What Congress Can Do Now to Fix Immigration Enforcement

COMMENTARY Immigration

What Congress Can Do Now to Fix Immigration Enforcement

Nov 19, 2018 3 min read
COMMENTARY BY

Former Policy Analyst for Homeland Security and Cyber Policy

David Inserra specialized in homeland security issues, including cyber and immigration policy as well as critical infrastructure.
Republicans will control the House of Representatives until Jan. 3, 2019. narvikk/Getty Images

With just a month and a half remaining in the 115th Congress, members face a number of issues that require action. Immigration policy is one of those areas that will likely be a focal point of congressional debate and jockeying.

President Donald Trump is demanding funds for a border wall, and while congressional leaders have promised there will not be a government shutdown over such funding, the president has not taken this off the table.

But lawmakers should step back and consider this question: What is the most important, meaningful action they can take on immigration policy before passing the baton to a politically divided 116th Congress?

The answer is quite simple: Fix the enforcement of U.S. immigration laws.

Border security is an important part of this, but the biggest problem the U.S. faces at the border isn’t catching illegal immigrants—its repatriating them. Of all non-Mexican family units and children that were caught at the U.S. border in FY 2017, less than 2 percent have been removed from the U.S.

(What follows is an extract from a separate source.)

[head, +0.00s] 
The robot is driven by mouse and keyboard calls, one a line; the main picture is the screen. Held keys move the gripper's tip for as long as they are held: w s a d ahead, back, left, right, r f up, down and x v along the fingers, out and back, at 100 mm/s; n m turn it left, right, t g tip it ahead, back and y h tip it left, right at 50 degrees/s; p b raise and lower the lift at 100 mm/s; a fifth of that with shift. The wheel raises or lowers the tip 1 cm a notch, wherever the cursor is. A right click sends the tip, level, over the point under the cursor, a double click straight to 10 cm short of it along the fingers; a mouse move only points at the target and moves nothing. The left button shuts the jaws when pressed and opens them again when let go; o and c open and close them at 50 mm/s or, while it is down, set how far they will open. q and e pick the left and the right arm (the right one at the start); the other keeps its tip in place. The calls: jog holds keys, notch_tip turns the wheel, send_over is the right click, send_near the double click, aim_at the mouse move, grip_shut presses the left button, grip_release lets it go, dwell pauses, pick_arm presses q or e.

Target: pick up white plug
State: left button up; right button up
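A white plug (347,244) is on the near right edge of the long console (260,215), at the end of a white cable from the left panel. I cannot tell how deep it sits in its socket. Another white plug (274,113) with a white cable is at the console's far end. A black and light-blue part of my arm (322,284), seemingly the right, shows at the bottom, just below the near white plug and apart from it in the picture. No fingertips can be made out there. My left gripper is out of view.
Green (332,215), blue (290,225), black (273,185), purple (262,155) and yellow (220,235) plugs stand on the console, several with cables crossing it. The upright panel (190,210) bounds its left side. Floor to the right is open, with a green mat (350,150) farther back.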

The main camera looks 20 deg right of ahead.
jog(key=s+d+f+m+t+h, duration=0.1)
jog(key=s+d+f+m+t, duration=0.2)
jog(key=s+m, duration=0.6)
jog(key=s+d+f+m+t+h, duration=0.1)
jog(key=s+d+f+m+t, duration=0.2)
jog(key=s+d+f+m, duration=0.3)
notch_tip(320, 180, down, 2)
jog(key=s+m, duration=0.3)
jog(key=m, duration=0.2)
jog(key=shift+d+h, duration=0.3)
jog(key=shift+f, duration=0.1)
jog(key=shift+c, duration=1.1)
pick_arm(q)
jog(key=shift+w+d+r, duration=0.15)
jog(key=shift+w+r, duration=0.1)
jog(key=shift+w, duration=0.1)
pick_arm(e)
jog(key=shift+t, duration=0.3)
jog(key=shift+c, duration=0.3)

And the number of those staying here is only increasing due to loopholes in our laws and a weak asylum system. Well-meaning laws like the Trafficking Victims Protection Reauthorization Act, and court cases such as the Flores Settlement Agreement, have limited our ability to detain and quickly remove unaccompanied alien children and those families with children—especially when they have claimed asylum. Those cases have to be adjudicated in court.

The result shouldn’t surprise us: In fiscal year 2018, over 157,000 children and members of family units were caught at the southern border—up from less than 55,000 in fiscal year 2013. Asylum claims have also exploded. The number of hearings held for those claiming a “credible fear” in their home country has risen from around 5,100 in 2008 to 92,000 in 2016.

Yet despite this surge of asylum claims, fewer people have actually been granted asylum in recent years—a trend that began during the Obama years.

Today, our immigration court system is completely overwhelmed. It now takes an average of nearly two years to receive an immigration court hearing, whereas a decade ago the average wait time was just over a year.

These glaring loopholes and failures to enforce the law are unsustainable, and are only encouraging more illegal immigration. A wall cannot stop these glaring problems of enforcement.

The president recently took executive action to toughen up asylum rules, but this action will certainly be challenged in the courts and can always be undone by a future administration. Legislative reforms are needed to fix this situation in a more comprehensive and permanent manner.

Congress has a great opportunity to pursue these reforms in the lame duck period. Two major steps in particular would have a big impact on security at the U.S. southern border:

1. Adjust the asylum claim process.

There are multiple ways Congress could improve the asylum system. Rather than applying for asylum at the U.S. border, asylum seekers traveling to the U.S. southern border should be required to have their asylum claims heard by a U.S. Citizenship and Immigration Services asylum officer at a U.S. consulate in Mexico.

Interviewers should also ask the asylum seeker why they did not assert asylum in other countries, such as Mexico. If they fail to explain why, this should be considered as a factor in the decisions made by immigration officials.

Similarly, Congress could make it much harder for those crossing the border illegally to claim asylum.

2. Close the loopholes.

The Flores settlement, reached in a federal court case in 1997, limits the length of time and the conditions under which alien children can be detained. Congress should reject this settlement in order to allow accompanied children to remain with their parents while they await adjudication of their asylum claims or prosecution for having violated immigration law.

Congress should also reform the Trafficking Victims Protection Reauthorization Act of 2008 to allow unaccompanied children from countries that are non-contiguous with the U.S. to be quickly repatriated to their home countries.

While other enforcement reforms are needed for immigration courts, ICE agents, and getting rid of sanctuary city policies, the above fixes to immigration loopholes would go a long way toward securing the border and stopping illegal immigration.